The groundfishery story is not all bad news; haddock have made a comeback on Georges Bank in recent years. But fisheries managers are now
also concerned about losing more cod and yellowtail as bycatch in the haddock fishery.
“We’ve seen some surprises in a good way,” said Tom Nies, a fisheries staff member for the council. “With Georges Bank haddock, nobody was predicting the rebound. For awhile we thought we were making good progress on Gulf of Maine cod. We saw some growth, but not nearly what we needed,” he said.
Meanwhile, fishermen and managers alike are concerned that funding for the federal disaster declaration, still not a reality, may become caught up in political gridlock in Washington, D.C.

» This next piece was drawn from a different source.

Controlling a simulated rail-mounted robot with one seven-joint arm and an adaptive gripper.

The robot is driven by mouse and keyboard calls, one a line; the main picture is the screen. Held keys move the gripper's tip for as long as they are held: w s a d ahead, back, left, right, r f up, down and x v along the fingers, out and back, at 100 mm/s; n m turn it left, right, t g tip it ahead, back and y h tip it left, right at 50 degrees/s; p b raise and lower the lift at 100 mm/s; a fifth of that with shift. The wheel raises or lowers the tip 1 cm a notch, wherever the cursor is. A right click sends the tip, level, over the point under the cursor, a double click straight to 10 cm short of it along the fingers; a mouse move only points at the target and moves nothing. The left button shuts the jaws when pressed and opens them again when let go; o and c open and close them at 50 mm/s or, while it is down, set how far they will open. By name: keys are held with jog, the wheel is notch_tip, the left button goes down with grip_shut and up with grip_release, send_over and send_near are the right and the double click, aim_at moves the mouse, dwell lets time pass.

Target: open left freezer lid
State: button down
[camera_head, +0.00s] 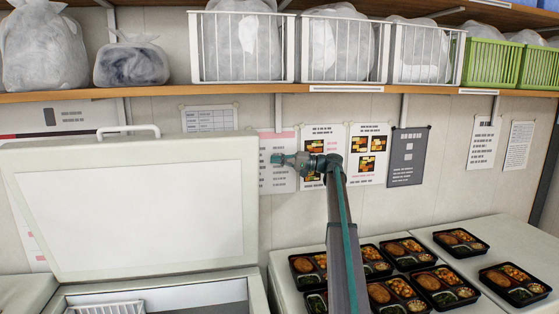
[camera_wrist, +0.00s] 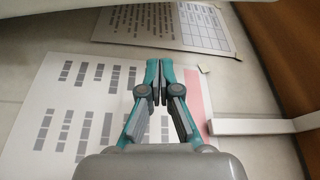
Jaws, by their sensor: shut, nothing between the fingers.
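The left freezer lid (camera_head: 30,180) stands raised, tilted up and back, with its pale inner panel facing me in the head view. A white handle (camera_head: 128,129) shows along its top edge. Below it the left freezer (camera_head: 256,290) is open, and a white wire basket (camera_head: 105,308) shows inside. My gripper (camera_head: 275,158) is to the right of the lid, apart from it, in front of the wall. In the wrist view my gripper (camera_wrist: 158,66) has its fingers together with nothing between them.
Several black bento trays (camera_head: 442,286) lie on the closed freezer top (camera_head: 490,300) to the right. A shelf (camera_head: 160,92) with white wire baskets (camera_head: 242,50), bags and green baskets (camera_head: 488,64) runs above. Posters (camera_head: 368,153) hang on the wall behind my arm.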

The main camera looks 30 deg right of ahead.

A spokesman for Cong. William Keating said late last week that Mr. Keating is working on the issue. “The expectation is that the funding will need to be part of a larger spending package,” said Lauren Amendolara, communications director for Mr. Keating. “Now that Congress has returned, the congressman has been working to find a way to secure funding to supplement the federal disaster declaration for New England’s groundfish industry,” she said. “There is still a lot of work to be done — whether it happens during the lame duck or in the early months of 2013. While the congressman will continue to fight for funding, he also understands that the best way to avert future crises will be to continue to work with the industry and NOAA to better the science and assessment process.”